[start]

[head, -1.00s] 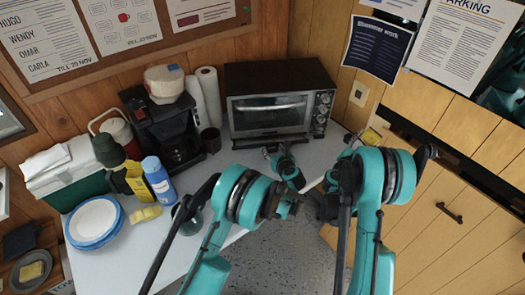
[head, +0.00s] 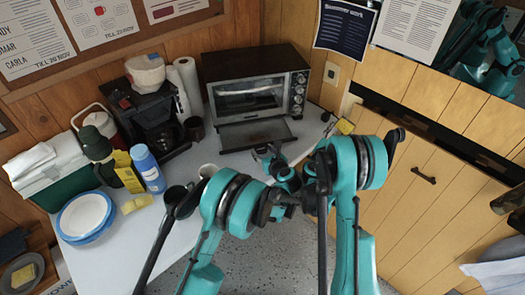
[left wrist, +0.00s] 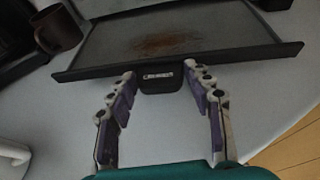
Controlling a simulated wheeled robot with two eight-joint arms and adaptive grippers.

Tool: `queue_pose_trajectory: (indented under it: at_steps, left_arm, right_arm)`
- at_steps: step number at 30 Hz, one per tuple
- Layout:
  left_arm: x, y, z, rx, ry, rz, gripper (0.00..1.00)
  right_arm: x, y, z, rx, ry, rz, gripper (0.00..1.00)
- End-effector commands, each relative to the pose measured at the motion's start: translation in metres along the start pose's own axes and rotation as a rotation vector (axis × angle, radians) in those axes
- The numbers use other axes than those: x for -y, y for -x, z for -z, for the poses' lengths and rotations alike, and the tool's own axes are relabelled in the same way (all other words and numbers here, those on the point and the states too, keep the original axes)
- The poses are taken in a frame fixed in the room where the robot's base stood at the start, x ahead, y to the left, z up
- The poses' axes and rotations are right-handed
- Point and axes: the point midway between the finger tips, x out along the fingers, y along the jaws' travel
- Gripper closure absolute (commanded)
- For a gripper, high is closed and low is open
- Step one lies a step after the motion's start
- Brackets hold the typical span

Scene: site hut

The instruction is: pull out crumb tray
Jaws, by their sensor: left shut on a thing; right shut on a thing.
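The dark crumb tray (head: 275,140) sticks out at the front of the toaster oven (head: 257,95), below its glass door. In the left wrist view the tray (left wrist: 225,35) is flat, with brown crumbs on it and a short black handle (left wrist: 160,80) at the middle of its front lip. My left gripper (head: 267,153) is at the tray's front edge; in the left wrist view its two fingers (left wrist: 160,76) are on either side of the handle, shut on it. My right arm's teal joint shows right of the tray, but I cannot make out its gripper, which seems hidden behind the arm.
A dark brown mug (head: 194,128) stands left of the oven, beside the coffee maker (head: 155,115) and paper towels (head: 187,85). A white mug (head: 207,170) stands nearer the front. A blue bottle (head: 148,168) and plates (head: 85,215) are further left. The counter in front of the tray is clear.

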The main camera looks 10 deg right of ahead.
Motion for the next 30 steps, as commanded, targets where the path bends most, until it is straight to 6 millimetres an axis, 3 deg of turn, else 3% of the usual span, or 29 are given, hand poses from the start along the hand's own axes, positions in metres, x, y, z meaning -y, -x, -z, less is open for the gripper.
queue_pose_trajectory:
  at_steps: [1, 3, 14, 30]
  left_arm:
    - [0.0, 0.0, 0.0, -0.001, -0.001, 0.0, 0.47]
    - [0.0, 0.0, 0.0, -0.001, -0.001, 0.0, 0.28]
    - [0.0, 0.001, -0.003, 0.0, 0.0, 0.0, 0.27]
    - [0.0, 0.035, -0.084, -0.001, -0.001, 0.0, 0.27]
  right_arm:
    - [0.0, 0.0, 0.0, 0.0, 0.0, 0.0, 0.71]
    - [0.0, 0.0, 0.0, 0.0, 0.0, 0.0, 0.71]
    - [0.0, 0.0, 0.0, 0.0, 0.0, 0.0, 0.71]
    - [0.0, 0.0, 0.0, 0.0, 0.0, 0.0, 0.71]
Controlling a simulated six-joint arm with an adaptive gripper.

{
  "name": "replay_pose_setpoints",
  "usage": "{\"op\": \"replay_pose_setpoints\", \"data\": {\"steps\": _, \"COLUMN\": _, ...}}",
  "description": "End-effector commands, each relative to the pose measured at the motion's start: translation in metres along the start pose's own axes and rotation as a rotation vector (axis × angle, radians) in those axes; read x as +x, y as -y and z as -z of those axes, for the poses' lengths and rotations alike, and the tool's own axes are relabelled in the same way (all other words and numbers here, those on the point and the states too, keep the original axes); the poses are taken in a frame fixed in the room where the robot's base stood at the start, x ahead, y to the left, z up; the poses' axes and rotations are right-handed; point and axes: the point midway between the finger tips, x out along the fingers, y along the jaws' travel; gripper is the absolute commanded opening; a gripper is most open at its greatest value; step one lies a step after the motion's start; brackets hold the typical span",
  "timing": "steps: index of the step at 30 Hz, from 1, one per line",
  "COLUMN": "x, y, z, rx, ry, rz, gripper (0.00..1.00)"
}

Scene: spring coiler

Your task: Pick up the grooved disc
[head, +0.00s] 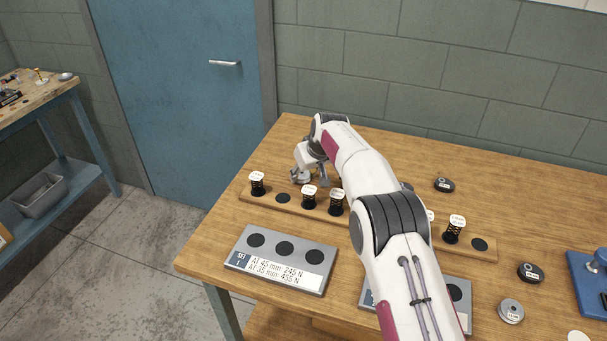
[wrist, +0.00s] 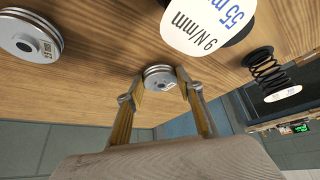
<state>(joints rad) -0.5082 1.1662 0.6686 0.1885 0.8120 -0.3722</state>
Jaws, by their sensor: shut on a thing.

[end]

### [PROBLEM STATEMENT]
Track down all lines above with the string "COLUMN" and copy them.

### [THE RESPONSE]
  "usage": "{\"op\": \"replay_pose_setpoints\", \"data\": {\"steps\": _, \"COLUMN\": _, ...}}",
  "COLUMN": "x, y, z, rx, ry, rz, gripper (0.00..1.00)"

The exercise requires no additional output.